EXERCISE DESCRIPTION:
Return, exactly as written, the lines from the one containing "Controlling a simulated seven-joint" through the one containing "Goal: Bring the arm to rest", with both ends included.
___ DATASET EXCERPTS
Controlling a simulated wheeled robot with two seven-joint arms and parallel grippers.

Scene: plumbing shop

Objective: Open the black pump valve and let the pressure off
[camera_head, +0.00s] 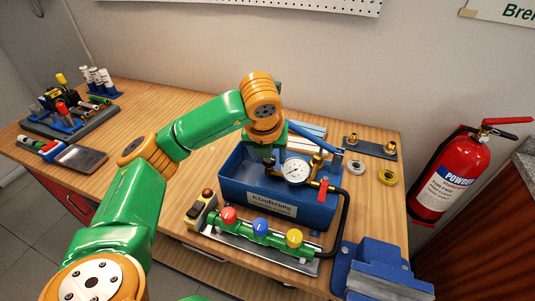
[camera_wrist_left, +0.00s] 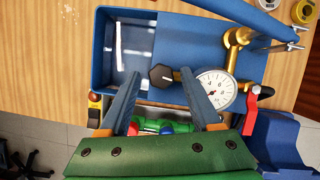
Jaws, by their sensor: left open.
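The blue test pump (camera_head: 275,201) with its open water tank stands on the wooden bench. Its pressure gauge (camera_head: 296,170) is white-faced and also shows in the left wrist view (camera_wrist_left: 215,90). The black valve knob (camera_wrist_left: 161,77) sits on a brass stem left of the gauge. A red lever (camera_wrist_left: 252,103) is on the gauge's right side. My left gripper (camera_wrist_left: 160,80) is open, its two blue-grey fingers on either side of the black knob, with gaps showing. In the head view my arm's orange wrist hides most of this gripper. My right gripper is not in view.
A green manifold with red, blue and yellow knobs (camera_head: 262,228) lies in front of the pump. A blue vise (camera_head: 380,272) is at front right. Fittings on a dark plate (camera_head: 370,147) lie behind right. A fire extinguisher (camera_head: 452,178) hangs on the wall. The bench's left middle is clear.

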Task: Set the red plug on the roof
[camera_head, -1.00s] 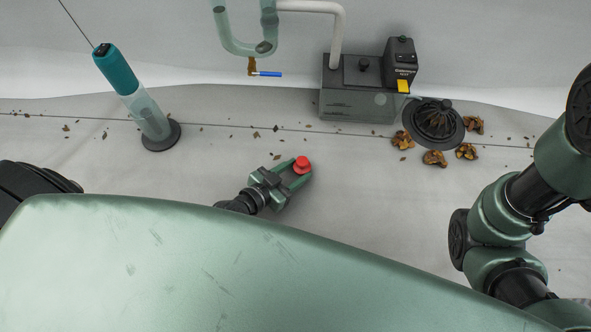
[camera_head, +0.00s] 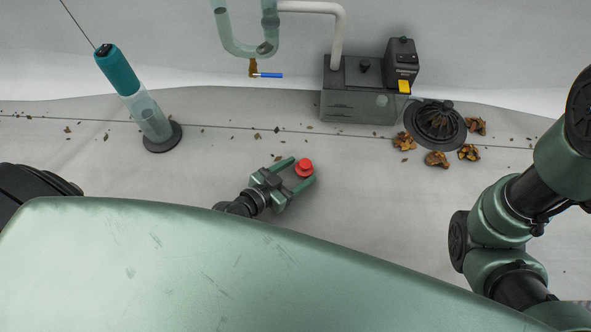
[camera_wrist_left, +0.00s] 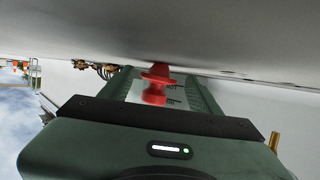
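The red plug (camera_head: 305,167) is on the grey roof (camera_head: 370,190) near the middle of the head view, and it appears to rest on the surface. My left gripper (camera_head: 292,174) is low at the roof with its fingers spread on either side of the plug. The left wrist view shows the plug (camera_wrist_left: 156,84) between the two green fingers, with a gap to each, so nothing is gripped. The plug's wide flange is toward the roof in that view. My right arm shows at the right edge, but its gripper is outside the frame.
A black drain strainer (camera_head: 436,123) with dry leaves (camera_head: 437,159) around it lies at the right. A teal-topped clear cylinder (camera_head: 152,123) stands at the left. A pipe with a blue-handled valve (camera_head: 268,75) hangs at the back. The roof around the plug is clear.

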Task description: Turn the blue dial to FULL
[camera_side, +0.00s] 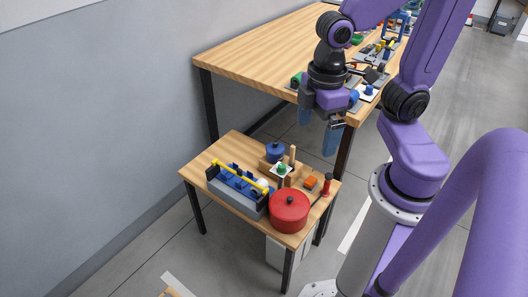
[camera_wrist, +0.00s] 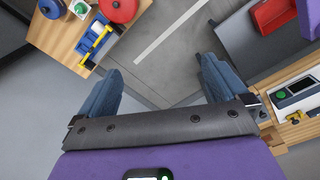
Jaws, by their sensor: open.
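A small blue knob on a white plate, which looks like the blue dial (camera_side: 368,89), sits near the front right corner of the large wooden table. Its markings are too small to read, so its setting cannot be told. My gripper (camera_side: 318,127) hangs left of it, at the table's front edge, pointing down. Its blue fingers are wide apart. In the wrist view the open gripper (camera_wrist: 160,68) has only floor between its fingers, and I cannot make out the blue dial there.
The large table (camera_side: 245,62) carries several devices behind my wrist. The lower small table (camera_side: 213,157) holds a toolbox with a yellow handle (camera_side: 240,174), a red pot (camera_side: 289,213), a blue pot (camera_side: 274,151) and a green knob on a white plate (camera_side: 282,169). A grey wall stands left.

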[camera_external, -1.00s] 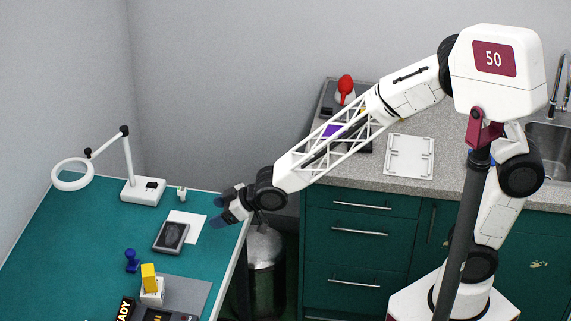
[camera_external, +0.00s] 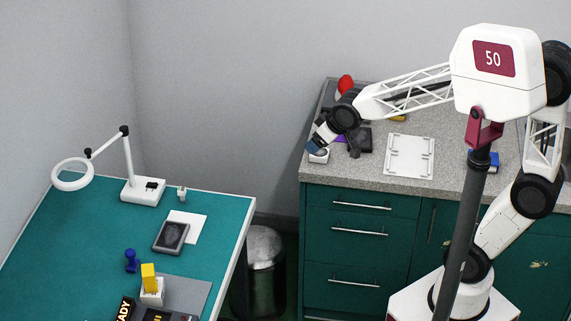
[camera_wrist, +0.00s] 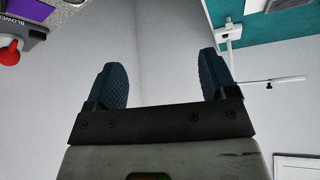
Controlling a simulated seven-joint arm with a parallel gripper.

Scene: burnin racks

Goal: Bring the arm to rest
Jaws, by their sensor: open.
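My gripper (camera_external: 314,144) is at the left end of the grey counter in the external view, in front of the red-topped item, pointing down and left. In the wrist view my gripper (camera_wrist: 165,78) shows two dark blue fingers set wide apart with nothing between them.
The grey counter (camera_external: 436,171) holds a red-topped item (camera_external: 345,84) and a white tray (camera_external: 409,156). The green table (camera_external: 70,225) bears a magnifier lamp (camera_external: 143,189), a dark pad (camera_external: 171,236), a blue stamp (camera_external: 131,261) and a yellow block (camera_external: 149,277). A bin (camera_external: 264,249) stands between.
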______
COMPLETED EXERCISE:
Controlling a simulated seven-joint arm with a parallel gripper.

Scene: burnin racks

Goal: Bring the arm to rest

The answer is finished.